**Short problem:** Everything from the first line down to the line containing "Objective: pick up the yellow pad" should be reproduced exactly; please include nothing else.

**Robot episode data:**
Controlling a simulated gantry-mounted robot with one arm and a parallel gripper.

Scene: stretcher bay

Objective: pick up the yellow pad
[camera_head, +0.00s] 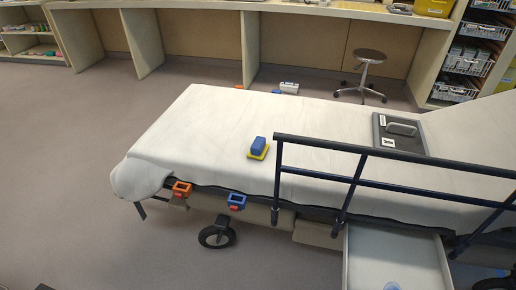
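The yellow pad (257,155) lies flat on the white sheet of the stretcher (205,140), near the middle of its near side. A blue block (258,144) rests on top of the pad and covers most of it, so only the pad's yellow edge shows. My gripper is not in view.
A dark rail (335,145) stands along the stretcher's near side, right of the pad. A dark panel with a handle (402,152) lies on the sheet further right. Orange (181,188) and blue (236,201) holders hang at the near edge. The sheet left of the pad is clear.

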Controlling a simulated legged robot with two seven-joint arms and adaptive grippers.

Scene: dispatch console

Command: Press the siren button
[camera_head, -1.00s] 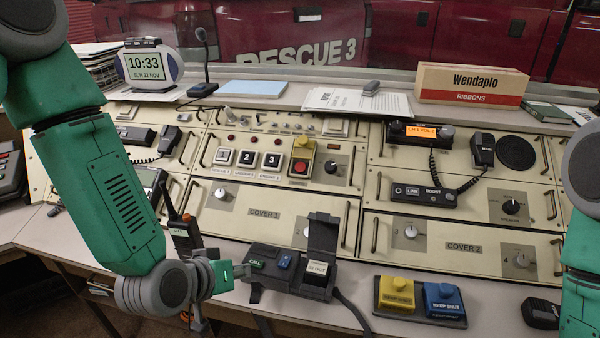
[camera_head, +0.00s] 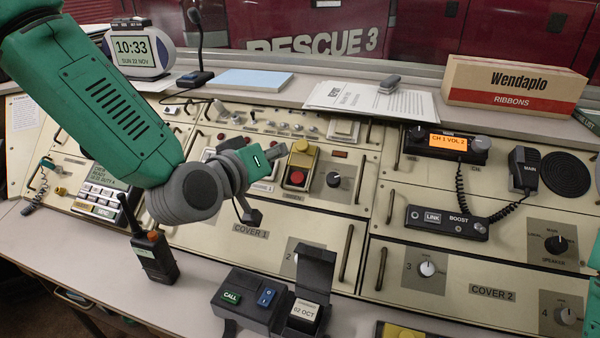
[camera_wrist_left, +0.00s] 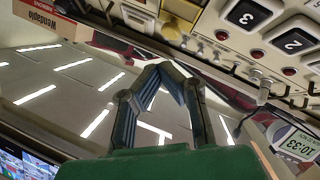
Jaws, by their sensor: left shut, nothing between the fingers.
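The siren button (camera_head: 297,179) is a red button in a yellow housing on the upper console panel, with a yellow knob-like top above it. It looks uncovered from the front.
Numbered white buttons, partly hidden by my wrist, sit left of the siren button. A handheld radio (camera_head: 154,257) and a box with a raised lid (camera_head: 314,270) stand on the front ledge. A corded microphone (camera_head: 523,170) hangs right.

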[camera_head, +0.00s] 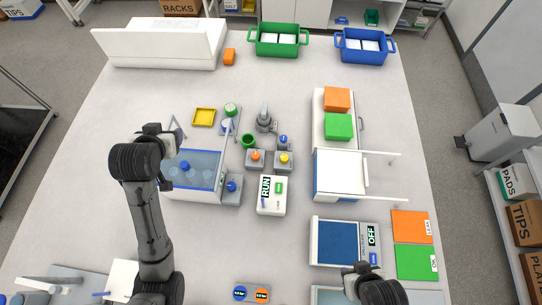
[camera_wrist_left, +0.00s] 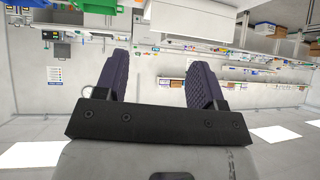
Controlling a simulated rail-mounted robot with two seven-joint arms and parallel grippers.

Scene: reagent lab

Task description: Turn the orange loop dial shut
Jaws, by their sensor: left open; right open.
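A small orange dial (camera_head: 255,155) sits on a grey block near the middle of the table. A yellow dial (camera_head: 284,158) is on the block to its right, and a blue dial (camera_head: 283,139) is just behind. My left gripper (camera_head: 168,134) is in the air to the left of the dials, apart from them. In the left wrist view its two dark fingers (camera_wrist_left: 157,75) stand wide apart with nothing between them. My right gripper (camera_head: 361,268) is open at the front right, well away from the orange dial; its fingertips are small in view.
A white RUN box (camera_head: 271,195) stands in front of the dials. A water bath (camera_head: 192,178) with a blue dial (camera_head: 232,186) on its side is to their left. A grey metal fixture (camera_head: 265,122) and a green ring (camera_head: 248,141) stand behind. The front middle table is mostly clear.

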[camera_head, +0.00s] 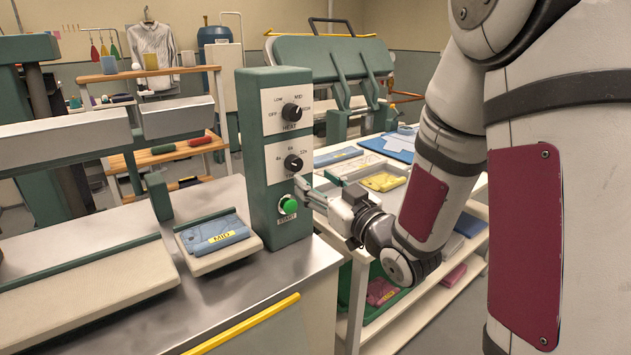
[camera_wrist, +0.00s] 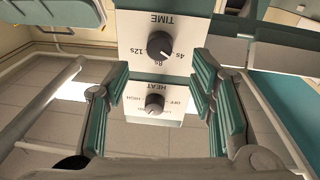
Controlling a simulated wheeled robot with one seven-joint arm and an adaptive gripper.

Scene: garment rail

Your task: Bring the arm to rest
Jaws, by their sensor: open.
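My arm reaches in from the right in the head view. My gripper (camera_head: 318,196) is at the right side of the green control box (camera_head: 255,150), close to its lower part. I cannot tell whether it touches the box. In the wrist view my gripper (camera_wrist: 158,85) has its two green-padded fingers spread wide, with nothing held between them. Beyond them, upside down, show a TIME knob (camera_wrist: 159,45) and a HEAT knob (camera_wrist: 155,103) on white plates. In the head view the box face has a HEAT knob (camera_head: 292,112), a lower knob (camera_head: 293,162) and a green START button (camera_head: 288,206).
A blue folded garment labelled MID (camera_head: 214,234) lies on a small tray left of the box. A steel press table (camera_head: 210,300) fills the front left. A white shelf cart (camera_head: 455,225) with folded garments stands behind my forearm. A wooden shelf rack (camera_head: 150,72) is behind.

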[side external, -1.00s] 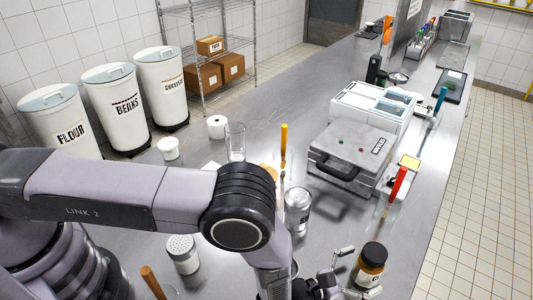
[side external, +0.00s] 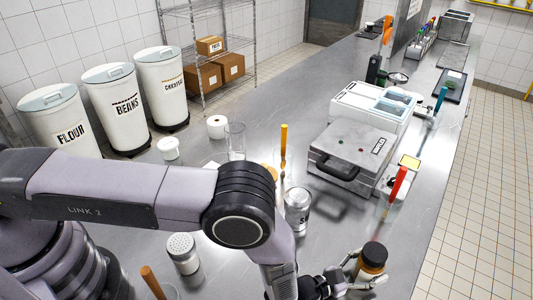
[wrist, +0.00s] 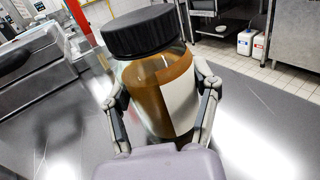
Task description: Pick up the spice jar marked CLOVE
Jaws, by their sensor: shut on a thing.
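A spice jar (side external: 371,262) with a black lid and amber-brown contents stands near the lower right of the steel counter in the side view. It fills the middle of the wrist view (wrist: 155,88), tilted in that picture, with its black lid at the top and a pale label on one side. No lettering on that label is readable. My gripper (side external: 354,273) is shut on the jar, with one finger on each side of its body in the wrist view (wrist: 163,105). I cannot tell whether its base touches the counter.
A can (side external: 297,208) and a shaker with a perforated lid (side external: 183,254) stand on the counter (side external: 340,225). A press with a black handle (side external: 350,155) and a red-handled tool (side external: 397,186) are beyond the jar. The counter's right edge is close to the jar.

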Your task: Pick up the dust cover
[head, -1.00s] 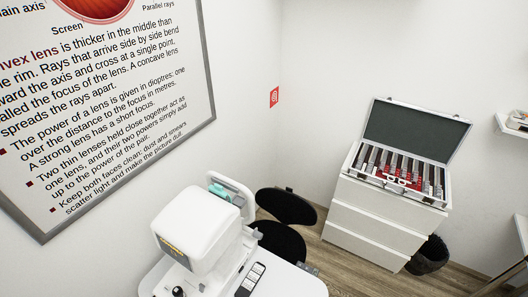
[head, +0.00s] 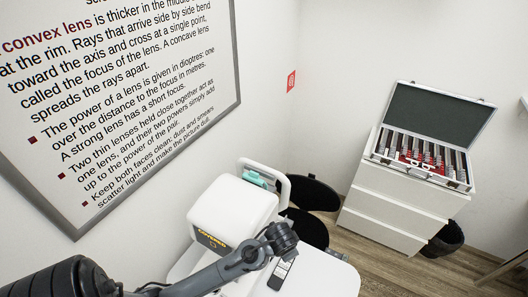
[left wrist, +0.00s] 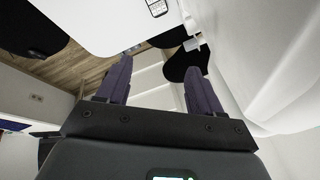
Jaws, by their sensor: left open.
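My left arm reaches in from the left across the instrument's front. My left gripper (left wrist: 160,66) is open in the left wrist view, with nothing between its two dark fingers. A white rounded surface (left wrist: 240,50) lies close on its right. In the head view the fingers cannot be clearly made out. My right gripper is in neither view.
Black stools (head: 314,194) stand behind the table. An open lens case (head: 438,110) sits on a white drawer unit (head: 392,212), with a black bin (head: 445,238) beside it. A large framed poster (head: 120,95) hangs on the left wall. Some floor shows at right.

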**Answer below:**
Controlling a simulated gantry-mounted robot with one arm and a parallel gripper.

Scene: stretcher bay

Objective: pick up the yellow pad

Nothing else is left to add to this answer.